Pictures are not part of the copy. Retype the lines from the first one through the line that contains "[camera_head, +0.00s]".

## start

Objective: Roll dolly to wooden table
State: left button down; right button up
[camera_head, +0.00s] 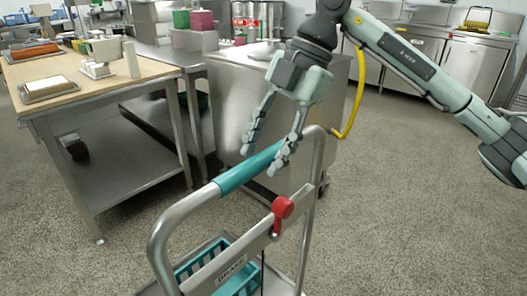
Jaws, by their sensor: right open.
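The dolly (165,232) is in the lower middle, with a bent metal push handle and a teal grip sleeve (238,174). A red knob (282,208) sits on its cross bar. A teal basket (238,285) stands low on the dolly. My right gripper (265,152) is open, pointing down at the teal sleeve, with a finger to either side of it; I cannot tell whether they touch it. The wooden table (85,82) is at the upper left, with a light wood top on a metal frame. My left gripper is not in view.
On the wooden table are a white scale (97,70), a tray (48,90) and an orange item (35,50). A steel cabinet (225,95) stands behind the dolly. Steel counters line the back wall. The speckled floor (410,210) is clear on the right.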

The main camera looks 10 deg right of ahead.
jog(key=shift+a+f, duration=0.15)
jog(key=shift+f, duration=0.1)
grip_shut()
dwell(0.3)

## end

• _RESPONSE_
Objective: Roll dolly to wooden table
State: left button down; right button up
[camera_head, +0.00s] 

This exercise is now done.